165  

Да такого глупого сомнения не могло бы и возникнуть, если бы вокруг еврейского вопроса в разное время не велась бы политическая игра, кому какая нужна.

Так и у нас в России. В предреволюционном российском обществе, как мы видели, считалось «антисемитизмом» даже умолчание о еврейском вопросе. Больше того: в сознании российского общества утверждался тогда еврейский вопрос – понимаемый как гражданское равноправие или полноправие – едва ли не центральным вопросом русской общественной жизни, и уж во всяком случае – центром совести каждого человека, лакмусовым его определителем.

Напротив. С ростом европейского социализма все национальные вопросы считались лишь досадным препятствием на пути этого великого учения, а уж еврейский вопрос (Марксом отнесенный прямо к капитализму) – тем более какой-то раздутой задоринкой. Моммзен свидетельствовал, что в кругах, как он выражался, «западно-русского социалистического еврейства» малейшая попытка обсуждать еврейский вопрос вызывала кличку «реакционер» и «антисемит» (это было ещё до Бунда).

Такой социалистический каменный стандарт наследственно перекочевал и в СССР. С 1918 года при коммунистах у нас сурово (и под страхом тюремного, а то и расстрельного наказания) было запрещено как-либо выделять еврейский вопрос (кроме сочувствия к страданиям евреев при царском режиме и умиления их активным вживанием в коммунизм). И интеллигентское сознание добровольно и охотно, а остальные вынужденно, следовали этому новому канону.
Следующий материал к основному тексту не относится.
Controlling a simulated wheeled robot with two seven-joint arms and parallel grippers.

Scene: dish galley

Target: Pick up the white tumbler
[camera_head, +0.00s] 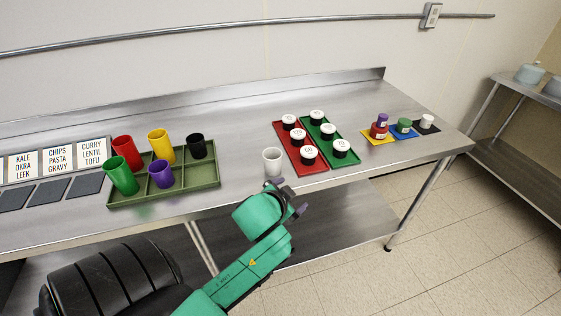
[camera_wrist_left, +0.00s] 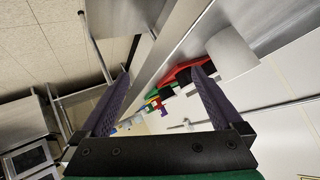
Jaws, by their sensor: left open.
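The white tumbler (camera_head: 272,162) stands upright near the front edge of the steel table, between the green tray and the red mat. My left gripper (camera_head: 292,200) is open and empty, just in front of the table edge and slightly right of the tumbler. In the left wrist view the tumbler (camera_wrist_left: 232,52) is a pale cylinder beyond the right finger, outside the gap between the fingertips (camera_wrist_left: 162,74). The gripper and tumbler look apart. My right gripper is not in view.
A green compartment tray (camera_head: 190,178) with several coloured tumblers is left of the white one. A red mat (camera_head: 313,168) and green mat (camera_head: 348,158) hold black-and-white jars to its right. Farther right are small coloured mats with stacked items. The back is clear.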

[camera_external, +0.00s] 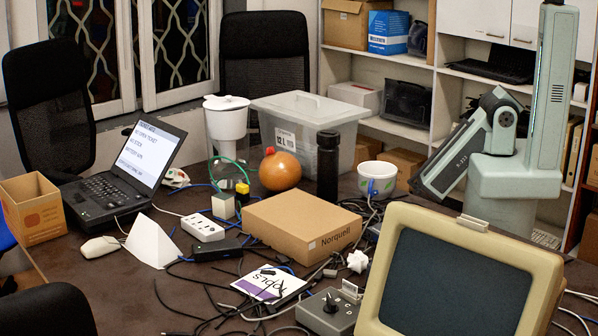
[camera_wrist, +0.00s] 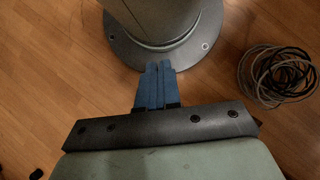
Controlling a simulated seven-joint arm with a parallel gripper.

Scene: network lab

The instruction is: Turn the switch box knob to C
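The switch box (camera_external: 328,314) is a grey box at the front of the table, left of the beige monitor. Its dark knob (camera_external: 331,302) sits on top; the letters are too small to read, so I cannot tell its setting. My gripper (camera_wrist: 159,66) shows in the wrist view with two blue fingers close together, shut with nothing between them. It points at the wooden floor beside my base, away from the table. In the external view my arm is folded at the right, and my gripper is not visible there. The switch box is not in the wrist view.
A beige monitor (camera_external: 450,280) stands close to the right of the switch box. A cardboard box (camera_external: 300,226) lies behind it, and a white-and-purple booklet (camera_external: 270,284) to its left. Loose cables (camera_external: 215,290) cover the table. Coiled cables (camera_wrist: 276,76) lie on the floor.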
Сию установку коммунистическая власть твёрдо-бестрепетно провела и через советско-германскую войну: мол, никакого особенного «еврейского вопроса» не возникло и тогда. И дальше, и уже до самого своего умирания при Горбачёве, эта власть всё продолжала каменно твердить: никакого еврейского вопроса нет, нет и нет! (Заменили «сионистским».)

Но уже с конца Второй Мировой войны, когда советские евреи осознали масштабы еврейского уничтожения при Гитлере, а затем через сталинскую «космополитскую» кампанию конца 40-х годов, – в сознание советской интеллигентской общественности внедрилось, напротив, что еврейский вопрос в СССР есть, есть, и ещё как есть! И восстановилось дореволюционное понимание, что он – даже центральный для русского общества и для совести каждого отдельного человека. Что еврейский вопрос и есть «мера истинной человечности»[1329].

На Западе же только руководители сионизма (хотя некоторые – и сохраняя живую связь с твердолобым европейским социализмом) с конца XIX века уверенно заговорили об исторической уникальности и непреходящей насущности еврейского вопроса.

А с возникновением государства Израиль – вихри вокруг него внесли смятение и в невинность европейского социалистического сознания.

Тут напрашиваются два небольших, но в своё время прошумевших, характерных примера. – В одном из так называемых «диалогов между Востоком и Западом» (ловких устройств периода Холодной войны, где наперерез западным спорщикам выдвигались восточно-европейские чиновники или послушники, выдающие казённую невнятицу за свои душевные убеждения) в начале 1967 года словацкий писатель Ладислав Мнячко, достойно представляя социалистический Восток, остроумно заявил, что он никогда в своей деятельности, в своей жизни не имел какого-либо конфликта с коммунистической властью, кроме единственного случая, когда у него отобрали шофёрские права за нарушение правил уличного движения. Французский оппонент гневно заявил, что уж в одном-то случае наверняка следовало бы Мнячко стать в оппозицию: когда топили в крови соседнее венгерское восстание. Но нет, подавление Венгрии не нарушило душевного покоя Мнячко, не вынудило его ни к какой резкости или дерзости. – Прошло после того «диалога» несколько месяцев – возгорелась Шестидневная война. Чехословацкое правительство Новотного, верные коммунисты, обвинило Израиль в агрессии и порвало с ним дипломатические отношения. И что же? Спокойно снесший подавление Венгрии, Мнячко – словак, женатый на еврейке, – теперь настолько возмутился и взбудоражился, что покинул свою родину и в виде протеста отправился жить в Израиль.

Второй пример, того же года. Известный французский социалист Даниель Мейер в момент Шестидневной воины напечатал в «Монде», что отныне он: 1) стыдится быть социалистом – из-за того, что СССР называет себя социалистическим (когда в СССР уничтожали не то что народ, это ладно, но даже социалистов – он не стыдился); 2) стыдится быть французом (очевидно, из-за неправильной позиции де Голля); 3) стыдится быть человеком (уж это не чересчур?); и не стыдится лишь одного того, что он – еврей[1330].